_TASK PROMPT_: In the records below, find each line with the word "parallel" and copy it.

_DATASET EXTRACT_:
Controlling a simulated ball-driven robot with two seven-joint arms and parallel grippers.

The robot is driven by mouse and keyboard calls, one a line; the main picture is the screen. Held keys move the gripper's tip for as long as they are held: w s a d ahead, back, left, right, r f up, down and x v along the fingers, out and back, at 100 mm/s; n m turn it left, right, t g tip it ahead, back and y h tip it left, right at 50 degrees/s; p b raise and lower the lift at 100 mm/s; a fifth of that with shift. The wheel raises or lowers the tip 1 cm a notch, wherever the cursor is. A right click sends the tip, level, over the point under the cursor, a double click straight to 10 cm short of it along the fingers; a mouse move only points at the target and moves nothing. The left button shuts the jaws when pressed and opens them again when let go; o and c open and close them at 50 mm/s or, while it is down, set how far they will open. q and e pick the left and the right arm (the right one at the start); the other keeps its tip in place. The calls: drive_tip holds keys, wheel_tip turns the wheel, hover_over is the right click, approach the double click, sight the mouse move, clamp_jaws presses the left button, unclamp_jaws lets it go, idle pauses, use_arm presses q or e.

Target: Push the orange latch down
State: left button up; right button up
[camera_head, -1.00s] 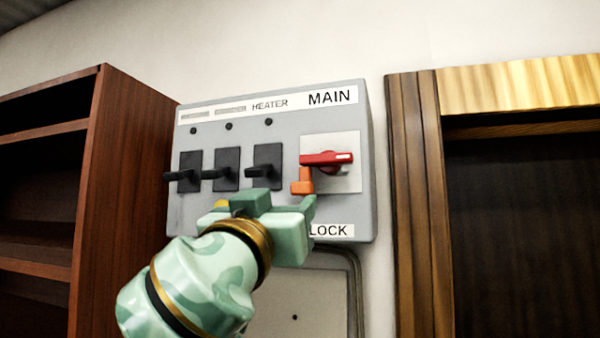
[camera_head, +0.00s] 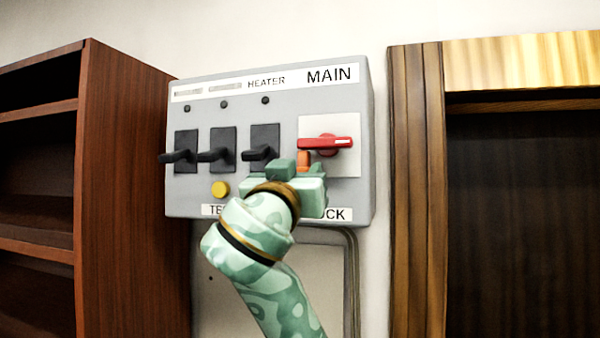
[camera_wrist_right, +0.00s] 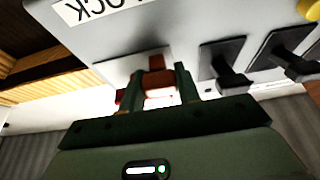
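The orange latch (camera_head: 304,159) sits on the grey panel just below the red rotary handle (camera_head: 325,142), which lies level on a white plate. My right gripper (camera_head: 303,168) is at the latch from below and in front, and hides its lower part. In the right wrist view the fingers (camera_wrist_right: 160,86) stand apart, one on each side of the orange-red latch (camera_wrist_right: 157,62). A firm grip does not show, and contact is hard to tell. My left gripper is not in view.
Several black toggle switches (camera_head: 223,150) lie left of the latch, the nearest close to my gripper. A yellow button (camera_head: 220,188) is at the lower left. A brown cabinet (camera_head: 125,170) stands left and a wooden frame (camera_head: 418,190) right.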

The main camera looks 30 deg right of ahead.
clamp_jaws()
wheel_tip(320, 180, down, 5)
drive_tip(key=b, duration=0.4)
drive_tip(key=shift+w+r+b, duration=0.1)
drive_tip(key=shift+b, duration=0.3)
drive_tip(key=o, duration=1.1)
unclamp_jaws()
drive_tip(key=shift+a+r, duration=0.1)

...

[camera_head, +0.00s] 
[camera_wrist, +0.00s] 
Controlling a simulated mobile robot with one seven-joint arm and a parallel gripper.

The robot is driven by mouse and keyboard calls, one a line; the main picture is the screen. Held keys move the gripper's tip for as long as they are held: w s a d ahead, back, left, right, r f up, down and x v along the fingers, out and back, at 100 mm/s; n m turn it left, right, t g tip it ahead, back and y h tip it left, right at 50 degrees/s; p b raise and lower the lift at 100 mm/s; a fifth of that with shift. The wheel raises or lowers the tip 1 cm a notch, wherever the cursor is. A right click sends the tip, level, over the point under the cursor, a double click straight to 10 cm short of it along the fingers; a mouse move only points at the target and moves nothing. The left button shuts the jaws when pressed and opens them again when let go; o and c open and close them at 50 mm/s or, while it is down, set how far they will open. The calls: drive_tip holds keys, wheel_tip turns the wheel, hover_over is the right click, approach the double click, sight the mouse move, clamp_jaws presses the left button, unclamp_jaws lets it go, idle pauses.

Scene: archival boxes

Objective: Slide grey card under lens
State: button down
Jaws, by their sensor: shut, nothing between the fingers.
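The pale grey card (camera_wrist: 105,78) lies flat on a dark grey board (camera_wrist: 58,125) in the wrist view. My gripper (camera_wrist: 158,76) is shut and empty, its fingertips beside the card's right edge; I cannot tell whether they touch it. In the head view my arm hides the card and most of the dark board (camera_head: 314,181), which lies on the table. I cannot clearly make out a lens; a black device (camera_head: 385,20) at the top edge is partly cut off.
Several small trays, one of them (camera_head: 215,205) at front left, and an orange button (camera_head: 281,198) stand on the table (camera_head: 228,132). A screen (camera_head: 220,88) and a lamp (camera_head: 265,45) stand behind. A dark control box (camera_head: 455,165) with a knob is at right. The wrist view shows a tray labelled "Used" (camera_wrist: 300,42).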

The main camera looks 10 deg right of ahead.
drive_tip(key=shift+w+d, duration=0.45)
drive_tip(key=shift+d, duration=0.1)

_ANSWER TO THE PROBLEM_:
Controlling a simulated ball-driven robot with two seven-joint arms and parallel grippers.
Controlling a simulated mobile robot with one seven-joint arm and a parallel gripper.

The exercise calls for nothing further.